A sermon by Jim Somerville, Pastor, First Baptist Church, Richmond, Va. February 23, 2014
The Seventh Sunday after Epiphany
Matthew 5:38-48
“You have heard that it was said, ‘An eye for an eye and a tooth for a tooth.’ But I say to you, do not resist an evildoer. But if anyone strikes you on the right cheek, turn the other also; and if anyone wants to sue you and take your coat, give your cloak as well; and if anyone forces you to go one mile, go also the second mile. Give to everyone who begs from you, and do not refuse anyone who wants to borrow from you.
“You have heard that it was said, ‘You shall love your neighbor and hate your enemy.’ But I say to you, Love your enemies and pray for those who persecute you, so that you may be children of your Father in heaven; for he makes his sun rise on the evil and on the good, and sends rain on the righteous and on the unrighteous. For if you love those who love you, what reward do you have? Do not even the tax collectors do the same? And if you greet only your brothers and sisters, what more are you doing than others? Do not even the Gentiles do the same? Be perfect, therefore, as your heavenly Father is perfect” (NRSV).

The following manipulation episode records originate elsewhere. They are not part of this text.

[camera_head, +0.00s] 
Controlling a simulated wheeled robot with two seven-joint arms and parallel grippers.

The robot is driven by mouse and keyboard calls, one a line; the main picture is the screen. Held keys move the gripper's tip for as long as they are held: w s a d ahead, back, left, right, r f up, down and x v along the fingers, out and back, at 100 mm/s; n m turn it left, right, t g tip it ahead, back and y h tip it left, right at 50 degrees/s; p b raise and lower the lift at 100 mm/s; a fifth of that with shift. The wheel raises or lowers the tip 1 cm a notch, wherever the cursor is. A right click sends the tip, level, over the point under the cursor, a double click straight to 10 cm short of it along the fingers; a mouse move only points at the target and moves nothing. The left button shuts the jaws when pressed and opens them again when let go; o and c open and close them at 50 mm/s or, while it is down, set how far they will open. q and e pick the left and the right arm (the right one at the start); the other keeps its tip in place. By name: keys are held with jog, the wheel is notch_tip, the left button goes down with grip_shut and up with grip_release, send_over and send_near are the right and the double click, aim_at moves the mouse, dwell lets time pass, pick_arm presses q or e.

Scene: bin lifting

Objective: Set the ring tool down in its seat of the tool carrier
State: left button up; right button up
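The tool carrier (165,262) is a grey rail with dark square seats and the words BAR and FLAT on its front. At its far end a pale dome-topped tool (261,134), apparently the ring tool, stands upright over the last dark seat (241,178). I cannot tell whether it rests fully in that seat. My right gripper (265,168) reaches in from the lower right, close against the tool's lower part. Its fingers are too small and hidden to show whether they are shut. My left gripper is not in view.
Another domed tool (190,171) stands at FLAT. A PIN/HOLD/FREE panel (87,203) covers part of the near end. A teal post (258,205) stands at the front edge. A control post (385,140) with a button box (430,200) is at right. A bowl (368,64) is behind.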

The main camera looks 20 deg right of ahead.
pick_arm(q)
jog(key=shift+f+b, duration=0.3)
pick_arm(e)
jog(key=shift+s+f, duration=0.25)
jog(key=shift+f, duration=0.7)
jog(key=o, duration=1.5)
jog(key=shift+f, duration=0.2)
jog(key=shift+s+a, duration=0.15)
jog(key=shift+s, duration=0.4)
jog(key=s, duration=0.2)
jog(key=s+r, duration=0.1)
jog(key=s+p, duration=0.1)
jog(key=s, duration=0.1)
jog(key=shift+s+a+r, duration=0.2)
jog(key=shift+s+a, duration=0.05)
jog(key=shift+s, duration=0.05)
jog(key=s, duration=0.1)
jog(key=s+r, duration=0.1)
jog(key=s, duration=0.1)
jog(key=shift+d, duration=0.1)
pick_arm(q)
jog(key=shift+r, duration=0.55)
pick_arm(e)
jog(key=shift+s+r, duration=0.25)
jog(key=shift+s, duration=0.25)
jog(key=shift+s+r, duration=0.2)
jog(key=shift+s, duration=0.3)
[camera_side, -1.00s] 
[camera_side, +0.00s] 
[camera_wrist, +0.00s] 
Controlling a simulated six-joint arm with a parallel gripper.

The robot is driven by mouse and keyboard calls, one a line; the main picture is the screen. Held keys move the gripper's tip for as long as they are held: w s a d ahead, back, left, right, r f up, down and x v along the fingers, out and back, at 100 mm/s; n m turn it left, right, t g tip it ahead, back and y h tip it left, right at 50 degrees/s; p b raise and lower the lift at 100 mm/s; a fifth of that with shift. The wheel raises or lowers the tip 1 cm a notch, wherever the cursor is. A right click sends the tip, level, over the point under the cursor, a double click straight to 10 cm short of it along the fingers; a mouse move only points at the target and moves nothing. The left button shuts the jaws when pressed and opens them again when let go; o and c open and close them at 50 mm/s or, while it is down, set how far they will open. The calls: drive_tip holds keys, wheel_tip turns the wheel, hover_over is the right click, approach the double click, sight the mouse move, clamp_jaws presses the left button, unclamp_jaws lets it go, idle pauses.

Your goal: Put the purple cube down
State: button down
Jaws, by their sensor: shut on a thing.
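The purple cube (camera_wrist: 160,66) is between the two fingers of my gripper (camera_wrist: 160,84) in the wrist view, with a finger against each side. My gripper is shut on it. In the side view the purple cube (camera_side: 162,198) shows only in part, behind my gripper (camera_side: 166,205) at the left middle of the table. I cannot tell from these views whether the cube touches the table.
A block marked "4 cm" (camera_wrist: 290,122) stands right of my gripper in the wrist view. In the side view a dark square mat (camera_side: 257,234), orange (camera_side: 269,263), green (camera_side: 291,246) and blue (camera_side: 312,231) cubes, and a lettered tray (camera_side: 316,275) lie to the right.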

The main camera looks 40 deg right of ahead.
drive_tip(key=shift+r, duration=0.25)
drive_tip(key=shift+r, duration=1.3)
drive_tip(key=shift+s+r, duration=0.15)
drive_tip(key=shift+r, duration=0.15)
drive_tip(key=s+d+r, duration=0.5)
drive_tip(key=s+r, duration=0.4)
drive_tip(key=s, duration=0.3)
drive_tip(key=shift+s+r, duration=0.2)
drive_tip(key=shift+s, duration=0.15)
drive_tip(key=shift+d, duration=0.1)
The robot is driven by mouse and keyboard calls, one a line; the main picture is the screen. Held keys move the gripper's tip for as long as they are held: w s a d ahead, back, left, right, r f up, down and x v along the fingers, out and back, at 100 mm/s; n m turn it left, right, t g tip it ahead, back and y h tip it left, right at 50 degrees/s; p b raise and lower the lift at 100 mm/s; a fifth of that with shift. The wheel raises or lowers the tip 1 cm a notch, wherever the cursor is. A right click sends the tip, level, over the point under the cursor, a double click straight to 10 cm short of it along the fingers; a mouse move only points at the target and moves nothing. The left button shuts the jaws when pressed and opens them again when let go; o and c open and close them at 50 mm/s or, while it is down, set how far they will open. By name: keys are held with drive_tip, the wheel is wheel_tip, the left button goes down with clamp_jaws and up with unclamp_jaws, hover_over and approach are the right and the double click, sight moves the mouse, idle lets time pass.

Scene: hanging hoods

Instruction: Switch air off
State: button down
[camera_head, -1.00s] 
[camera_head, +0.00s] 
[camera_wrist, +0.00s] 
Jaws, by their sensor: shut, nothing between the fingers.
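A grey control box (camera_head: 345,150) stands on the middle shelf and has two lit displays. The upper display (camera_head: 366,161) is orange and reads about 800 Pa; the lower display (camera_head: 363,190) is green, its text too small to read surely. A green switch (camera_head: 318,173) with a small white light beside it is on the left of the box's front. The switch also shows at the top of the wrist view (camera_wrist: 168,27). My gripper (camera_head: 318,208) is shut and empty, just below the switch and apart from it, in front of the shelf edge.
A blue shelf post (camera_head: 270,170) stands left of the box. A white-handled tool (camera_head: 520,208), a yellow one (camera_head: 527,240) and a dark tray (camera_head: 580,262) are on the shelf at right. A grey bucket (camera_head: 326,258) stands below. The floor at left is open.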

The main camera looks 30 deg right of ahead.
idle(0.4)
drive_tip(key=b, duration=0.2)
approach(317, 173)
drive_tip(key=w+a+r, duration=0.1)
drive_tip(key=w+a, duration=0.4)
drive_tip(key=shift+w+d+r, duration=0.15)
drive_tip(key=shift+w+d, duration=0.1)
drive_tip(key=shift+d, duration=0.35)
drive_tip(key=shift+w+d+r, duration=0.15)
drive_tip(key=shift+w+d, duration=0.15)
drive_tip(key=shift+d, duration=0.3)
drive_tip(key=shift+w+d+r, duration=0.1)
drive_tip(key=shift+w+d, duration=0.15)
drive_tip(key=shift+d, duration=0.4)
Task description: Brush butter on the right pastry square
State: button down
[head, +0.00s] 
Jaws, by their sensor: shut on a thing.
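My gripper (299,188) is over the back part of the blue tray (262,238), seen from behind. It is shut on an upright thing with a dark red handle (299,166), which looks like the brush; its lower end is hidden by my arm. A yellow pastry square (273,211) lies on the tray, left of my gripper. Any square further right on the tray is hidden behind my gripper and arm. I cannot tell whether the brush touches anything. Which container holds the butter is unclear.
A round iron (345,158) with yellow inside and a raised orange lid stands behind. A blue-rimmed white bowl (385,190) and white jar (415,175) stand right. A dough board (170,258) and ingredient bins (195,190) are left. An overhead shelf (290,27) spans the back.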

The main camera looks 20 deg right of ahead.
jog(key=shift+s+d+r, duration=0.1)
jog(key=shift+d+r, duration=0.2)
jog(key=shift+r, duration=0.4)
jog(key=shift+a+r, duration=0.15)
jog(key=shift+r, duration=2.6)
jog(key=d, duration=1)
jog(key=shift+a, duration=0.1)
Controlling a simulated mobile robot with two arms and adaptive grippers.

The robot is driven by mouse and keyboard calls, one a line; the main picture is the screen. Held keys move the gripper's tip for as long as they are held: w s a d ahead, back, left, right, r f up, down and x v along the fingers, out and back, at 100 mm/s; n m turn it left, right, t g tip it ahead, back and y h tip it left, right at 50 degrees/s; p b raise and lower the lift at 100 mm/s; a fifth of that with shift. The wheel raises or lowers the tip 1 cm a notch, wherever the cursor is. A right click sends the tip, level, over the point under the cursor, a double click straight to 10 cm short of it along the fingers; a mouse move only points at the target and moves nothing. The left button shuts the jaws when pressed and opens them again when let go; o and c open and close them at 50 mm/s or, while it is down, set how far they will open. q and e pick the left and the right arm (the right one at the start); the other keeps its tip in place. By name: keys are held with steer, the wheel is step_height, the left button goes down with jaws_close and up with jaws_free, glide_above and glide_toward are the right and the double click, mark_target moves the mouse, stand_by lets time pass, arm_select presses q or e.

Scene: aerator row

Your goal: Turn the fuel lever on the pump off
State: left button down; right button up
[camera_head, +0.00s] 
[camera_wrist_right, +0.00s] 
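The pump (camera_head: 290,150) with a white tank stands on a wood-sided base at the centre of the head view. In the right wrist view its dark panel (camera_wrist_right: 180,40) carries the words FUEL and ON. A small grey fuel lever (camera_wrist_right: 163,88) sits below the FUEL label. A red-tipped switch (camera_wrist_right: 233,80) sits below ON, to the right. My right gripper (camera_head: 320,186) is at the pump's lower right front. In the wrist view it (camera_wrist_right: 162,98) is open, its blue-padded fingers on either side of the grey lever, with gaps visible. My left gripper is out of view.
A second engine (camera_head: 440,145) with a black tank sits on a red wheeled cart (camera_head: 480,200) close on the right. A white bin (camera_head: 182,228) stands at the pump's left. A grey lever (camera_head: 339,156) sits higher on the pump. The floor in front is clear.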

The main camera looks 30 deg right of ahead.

For the last several weeks we have been opening the gift of Christmas “one truth at a time,” and we have learned that it wasn’t only a beautiful baby boy we found under the tree, but the Savior of the World, but the King of Kings, the Beloved Son, the Lamb of God, the Proclaimer of the Kingdom, the Prophet like Moses, the Fulfiller of the Law, the Creator of Community. Today we will learn that Jesus is also the Teacher of Wisdom, but before we get that far, let’s talk about what wisdom means.
When I was in seminary I would hear people talking about the “wisdom literature” in the Bible, and I thought, “Oh, right…like Proverbs.” I enjoyed the Book of Proverbs when I was a boy. I would read through it and look for the good ones and sometimes try to memorize them. I liked the one that said, “A cheerful greeting shouted too early in the morning can sound like a curse.” Or the one that said, “Better a dry crust of bread with a friend than a banquet with an enemy.” Or my favorite, “Like a fine gold ring in a pig’s snout, so is a beautiful woman lacking discretion.” I never got a chance to use that one. I always wanted to. I kept hoping that I would be there when the opportunity presented itself, when the perfect thing would be to turn to someone and say with a sigh: “Like a fine gold ring in a pig’s snout, so is a beautiful woman lacking discretion.” It never happened—at least, it hasn’t happened yet. But in seminary I learned that the point of the Proverbs was not to sound wise, but to be wise. They were there to help you make good decisions, so you could live a successful life.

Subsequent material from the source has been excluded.